**Work to do:** Write out exactly the lines of the entries below from the one holding "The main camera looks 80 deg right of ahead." to the one holding "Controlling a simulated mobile", inclusive, and leave out all other lines.
--- start of Records supplied ---
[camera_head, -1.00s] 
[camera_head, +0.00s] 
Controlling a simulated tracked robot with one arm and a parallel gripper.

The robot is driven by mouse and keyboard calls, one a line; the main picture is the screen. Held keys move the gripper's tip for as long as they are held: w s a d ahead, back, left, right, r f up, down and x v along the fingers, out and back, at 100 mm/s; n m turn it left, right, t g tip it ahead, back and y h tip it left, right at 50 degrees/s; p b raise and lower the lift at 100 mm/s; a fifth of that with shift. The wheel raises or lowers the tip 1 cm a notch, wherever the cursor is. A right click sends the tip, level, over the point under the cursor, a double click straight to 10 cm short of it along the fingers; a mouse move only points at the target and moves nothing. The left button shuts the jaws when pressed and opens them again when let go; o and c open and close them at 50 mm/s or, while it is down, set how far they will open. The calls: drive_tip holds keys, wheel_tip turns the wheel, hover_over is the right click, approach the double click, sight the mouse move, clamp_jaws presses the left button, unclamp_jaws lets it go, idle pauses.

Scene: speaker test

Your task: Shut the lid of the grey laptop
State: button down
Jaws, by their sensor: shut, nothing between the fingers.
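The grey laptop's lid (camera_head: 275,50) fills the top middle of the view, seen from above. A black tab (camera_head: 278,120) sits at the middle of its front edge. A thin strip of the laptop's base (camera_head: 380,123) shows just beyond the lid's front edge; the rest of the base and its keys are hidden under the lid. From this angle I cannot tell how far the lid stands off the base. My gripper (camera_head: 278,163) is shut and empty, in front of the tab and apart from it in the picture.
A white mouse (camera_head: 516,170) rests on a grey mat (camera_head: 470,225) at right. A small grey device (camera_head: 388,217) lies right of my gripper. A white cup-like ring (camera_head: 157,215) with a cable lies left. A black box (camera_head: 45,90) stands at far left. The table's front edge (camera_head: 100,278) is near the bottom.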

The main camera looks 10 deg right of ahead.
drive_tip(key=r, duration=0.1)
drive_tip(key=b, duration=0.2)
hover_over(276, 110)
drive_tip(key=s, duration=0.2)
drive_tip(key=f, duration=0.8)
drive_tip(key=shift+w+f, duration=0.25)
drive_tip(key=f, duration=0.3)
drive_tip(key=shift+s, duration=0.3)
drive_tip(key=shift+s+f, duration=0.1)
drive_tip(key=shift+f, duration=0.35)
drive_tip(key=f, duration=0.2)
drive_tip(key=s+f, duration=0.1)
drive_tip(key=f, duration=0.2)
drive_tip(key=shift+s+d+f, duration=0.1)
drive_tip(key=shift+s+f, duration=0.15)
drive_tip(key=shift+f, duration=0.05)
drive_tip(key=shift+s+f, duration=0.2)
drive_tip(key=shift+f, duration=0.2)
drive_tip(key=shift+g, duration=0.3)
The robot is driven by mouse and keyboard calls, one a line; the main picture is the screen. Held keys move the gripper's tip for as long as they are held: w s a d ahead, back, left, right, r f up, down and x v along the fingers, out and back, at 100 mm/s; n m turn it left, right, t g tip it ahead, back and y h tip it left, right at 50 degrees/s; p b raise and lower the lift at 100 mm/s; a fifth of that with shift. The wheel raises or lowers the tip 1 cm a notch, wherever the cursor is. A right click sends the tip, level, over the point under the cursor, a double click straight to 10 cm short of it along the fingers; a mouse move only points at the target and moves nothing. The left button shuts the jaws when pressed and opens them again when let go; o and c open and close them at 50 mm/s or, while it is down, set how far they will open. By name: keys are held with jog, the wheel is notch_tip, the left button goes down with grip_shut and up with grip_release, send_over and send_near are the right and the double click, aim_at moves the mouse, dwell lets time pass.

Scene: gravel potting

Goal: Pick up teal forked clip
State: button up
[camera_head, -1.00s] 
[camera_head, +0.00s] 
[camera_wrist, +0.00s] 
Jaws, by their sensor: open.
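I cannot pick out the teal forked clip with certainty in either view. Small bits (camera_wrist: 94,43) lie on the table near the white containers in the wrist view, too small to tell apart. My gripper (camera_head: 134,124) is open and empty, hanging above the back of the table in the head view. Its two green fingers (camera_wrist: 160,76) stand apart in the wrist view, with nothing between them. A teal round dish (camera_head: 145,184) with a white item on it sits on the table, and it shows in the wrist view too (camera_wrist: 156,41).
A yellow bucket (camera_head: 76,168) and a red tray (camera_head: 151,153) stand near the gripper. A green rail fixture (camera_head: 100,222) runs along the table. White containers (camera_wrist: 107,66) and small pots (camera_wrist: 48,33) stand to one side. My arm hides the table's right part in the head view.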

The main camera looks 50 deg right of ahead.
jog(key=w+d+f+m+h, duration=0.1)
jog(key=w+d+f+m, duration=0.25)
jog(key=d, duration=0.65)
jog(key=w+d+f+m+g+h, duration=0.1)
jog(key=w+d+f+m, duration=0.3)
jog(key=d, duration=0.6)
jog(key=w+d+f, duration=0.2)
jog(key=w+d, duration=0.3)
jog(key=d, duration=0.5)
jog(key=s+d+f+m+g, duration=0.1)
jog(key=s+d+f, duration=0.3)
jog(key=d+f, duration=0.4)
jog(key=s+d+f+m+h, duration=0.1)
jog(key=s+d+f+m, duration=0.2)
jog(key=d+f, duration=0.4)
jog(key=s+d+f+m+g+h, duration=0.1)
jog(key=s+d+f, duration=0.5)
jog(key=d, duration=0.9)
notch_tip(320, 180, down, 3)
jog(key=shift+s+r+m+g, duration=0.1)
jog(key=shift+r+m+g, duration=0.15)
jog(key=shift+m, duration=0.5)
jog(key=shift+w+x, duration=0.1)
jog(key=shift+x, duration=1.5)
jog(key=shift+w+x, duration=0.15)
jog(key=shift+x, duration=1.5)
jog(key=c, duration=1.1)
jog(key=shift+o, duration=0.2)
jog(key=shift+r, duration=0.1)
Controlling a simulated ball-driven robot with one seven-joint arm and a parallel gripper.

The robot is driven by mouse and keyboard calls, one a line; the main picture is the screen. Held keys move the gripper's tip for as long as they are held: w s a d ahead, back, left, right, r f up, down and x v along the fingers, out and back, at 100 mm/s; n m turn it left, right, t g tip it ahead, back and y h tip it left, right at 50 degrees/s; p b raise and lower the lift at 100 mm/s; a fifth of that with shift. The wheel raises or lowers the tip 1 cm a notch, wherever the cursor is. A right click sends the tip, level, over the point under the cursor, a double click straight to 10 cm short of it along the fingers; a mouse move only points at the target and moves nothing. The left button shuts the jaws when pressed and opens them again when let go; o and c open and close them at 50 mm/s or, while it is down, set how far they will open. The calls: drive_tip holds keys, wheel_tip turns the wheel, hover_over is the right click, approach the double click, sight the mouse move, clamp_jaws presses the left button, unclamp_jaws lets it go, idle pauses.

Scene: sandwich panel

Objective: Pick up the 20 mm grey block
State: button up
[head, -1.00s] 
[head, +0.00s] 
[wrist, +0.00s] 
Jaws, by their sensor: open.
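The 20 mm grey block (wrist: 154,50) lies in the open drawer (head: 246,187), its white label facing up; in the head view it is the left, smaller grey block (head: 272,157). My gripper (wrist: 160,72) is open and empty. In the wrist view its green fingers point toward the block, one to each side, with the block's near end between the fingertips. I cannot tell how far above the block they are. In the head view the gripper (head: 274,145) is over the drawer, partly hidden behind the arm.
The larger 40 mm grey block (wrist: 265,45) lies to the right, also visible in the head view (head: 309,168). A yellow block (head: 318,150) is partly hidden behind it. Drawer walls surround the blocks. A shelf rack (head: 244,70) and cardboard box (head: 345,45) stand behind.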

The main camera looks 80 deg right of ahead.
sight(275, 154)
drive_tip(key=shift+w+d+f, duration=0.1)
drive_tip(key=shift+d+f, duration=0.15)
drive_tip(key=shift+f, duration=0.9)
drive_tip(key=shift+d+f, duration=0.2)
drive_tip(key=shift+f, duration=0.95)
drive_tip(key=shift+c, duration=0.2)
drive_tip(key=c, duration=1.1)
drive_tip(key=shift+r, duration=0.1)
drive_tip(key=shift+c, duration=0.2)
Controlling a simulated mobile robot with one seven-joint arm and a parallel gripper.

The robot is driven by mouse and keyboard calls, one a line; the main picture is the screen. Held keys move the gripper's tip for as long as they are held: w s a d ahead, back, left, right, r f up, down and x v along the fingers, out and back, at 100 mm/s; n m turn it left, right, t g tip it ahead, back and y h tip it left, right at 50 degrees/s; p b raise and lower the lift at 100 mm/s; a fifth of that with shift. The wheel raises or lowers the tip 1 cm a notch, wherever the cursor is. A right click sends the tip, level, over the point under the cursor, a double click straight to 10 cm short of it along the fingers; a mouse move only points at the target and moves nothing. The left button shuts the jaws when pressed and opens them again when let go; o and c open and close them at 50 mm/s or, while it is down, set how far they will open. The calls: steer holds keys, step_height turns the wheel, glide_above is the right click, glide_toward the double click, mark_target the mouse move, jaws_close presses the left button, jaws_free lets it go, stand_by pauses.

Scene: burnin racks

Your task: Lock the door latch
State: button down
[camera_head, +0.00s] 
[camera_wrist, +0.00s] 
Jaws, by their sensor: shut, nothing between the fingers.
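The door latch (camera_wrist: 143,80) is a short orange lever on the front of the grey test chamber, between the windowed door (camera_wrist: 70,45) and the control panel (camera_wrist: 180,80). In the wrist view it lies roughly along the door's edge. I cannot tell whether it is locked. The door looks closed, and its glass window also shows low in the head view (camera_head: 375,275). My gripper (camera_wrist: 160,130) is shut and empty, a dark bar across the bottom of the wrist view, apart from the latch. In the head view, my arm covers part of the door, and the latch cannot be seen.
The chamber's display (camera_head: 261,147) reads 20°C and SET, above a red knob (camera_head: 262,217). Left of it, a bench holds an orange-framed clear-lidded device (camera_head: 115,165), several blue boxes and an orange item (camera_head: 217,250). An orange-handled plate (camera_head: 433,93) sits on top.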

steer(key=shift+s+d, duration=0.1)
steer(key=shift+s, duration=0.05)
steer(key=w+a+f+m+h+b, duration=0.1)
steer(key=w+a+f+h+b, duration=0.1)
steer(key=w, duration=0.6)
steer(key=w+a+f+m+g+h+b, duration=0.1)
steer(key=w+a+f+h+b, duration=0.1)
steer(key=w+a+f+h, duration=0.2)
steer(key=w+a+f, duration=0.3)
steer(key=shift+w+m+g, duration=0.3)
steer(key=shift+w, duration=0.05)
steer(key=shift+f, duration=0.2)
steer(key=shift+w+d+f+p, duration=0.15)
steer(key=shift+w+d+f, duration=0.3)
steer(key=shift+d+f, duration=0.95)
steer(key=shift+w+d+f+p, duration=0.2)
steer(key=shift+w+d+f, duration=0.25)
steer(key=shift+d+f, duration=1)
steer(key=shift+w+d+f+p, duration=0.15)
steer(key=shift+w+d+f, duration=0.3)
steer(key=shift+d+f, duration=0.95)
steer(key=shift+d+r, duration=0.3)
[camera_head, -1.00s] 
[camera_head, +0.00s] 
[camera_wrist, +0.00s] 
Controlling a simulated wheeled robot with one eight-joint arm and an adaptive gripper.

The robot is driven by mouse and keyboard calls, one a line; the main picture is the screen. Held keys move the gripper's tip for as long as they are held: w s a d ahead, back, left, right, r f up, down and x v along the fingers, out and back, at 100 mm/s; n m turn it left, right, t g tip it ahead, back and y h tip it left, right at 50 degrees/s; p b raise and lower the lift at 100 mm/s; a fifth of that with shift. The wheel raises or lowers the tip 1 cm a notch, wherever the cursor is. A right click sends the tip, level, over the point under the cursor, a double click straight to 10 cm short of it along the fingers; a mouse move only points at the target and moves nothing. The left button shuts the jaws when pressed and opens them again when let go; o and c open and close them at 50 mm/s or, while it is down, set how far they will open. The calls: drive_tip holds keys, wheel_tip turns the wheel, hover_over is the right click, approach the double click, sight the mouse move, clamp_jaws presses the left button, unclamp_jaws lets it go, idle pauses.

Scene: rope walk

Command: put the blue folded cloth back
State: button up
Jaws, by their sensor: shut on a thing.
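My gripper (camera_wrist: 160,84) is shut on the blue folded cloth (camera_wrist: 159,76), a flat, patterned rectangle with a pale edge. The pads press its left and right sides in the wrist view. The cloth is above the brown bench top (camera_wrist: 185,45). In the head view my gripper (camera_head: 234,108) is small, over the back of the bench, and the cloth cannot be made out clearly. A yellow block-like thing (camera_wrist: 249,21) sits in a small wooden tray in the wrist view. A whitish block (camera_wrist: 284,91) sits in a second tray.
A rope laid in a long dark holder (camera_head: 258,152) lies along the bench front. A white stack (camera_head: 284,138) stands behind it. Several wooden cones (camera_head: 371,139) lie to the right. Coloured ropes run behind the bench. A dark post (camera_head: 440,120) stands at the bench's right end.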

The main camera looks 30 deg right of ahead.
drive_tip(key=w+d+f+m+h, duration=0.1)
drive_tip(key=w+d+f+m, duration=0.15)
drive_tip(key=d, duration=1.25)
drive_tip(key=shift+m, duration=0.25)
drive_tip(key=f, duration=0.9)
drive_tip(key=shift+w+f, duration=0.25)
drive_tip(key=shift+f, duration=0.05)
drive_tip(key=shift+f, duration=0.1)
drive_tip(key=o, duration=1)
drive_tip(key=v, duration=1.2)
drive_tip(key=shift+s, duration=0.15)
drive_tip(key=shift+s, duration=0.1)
--- end of Records supplied ---
**The answer:**
The main camera looks 80 deg right of ahead.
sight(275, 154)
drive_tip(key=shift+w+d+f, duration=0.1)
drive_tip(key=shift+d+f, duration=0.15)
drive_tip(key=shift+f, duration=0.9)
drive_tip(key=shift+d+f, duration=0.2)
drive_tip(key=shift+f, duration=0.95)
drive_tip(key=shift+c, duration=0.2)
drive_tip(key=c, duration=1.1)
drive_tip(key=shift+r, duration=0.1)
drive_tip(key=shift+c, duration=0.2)
Controlling a simulated mobile robot with one seven-joint arm and a parallel gripper.

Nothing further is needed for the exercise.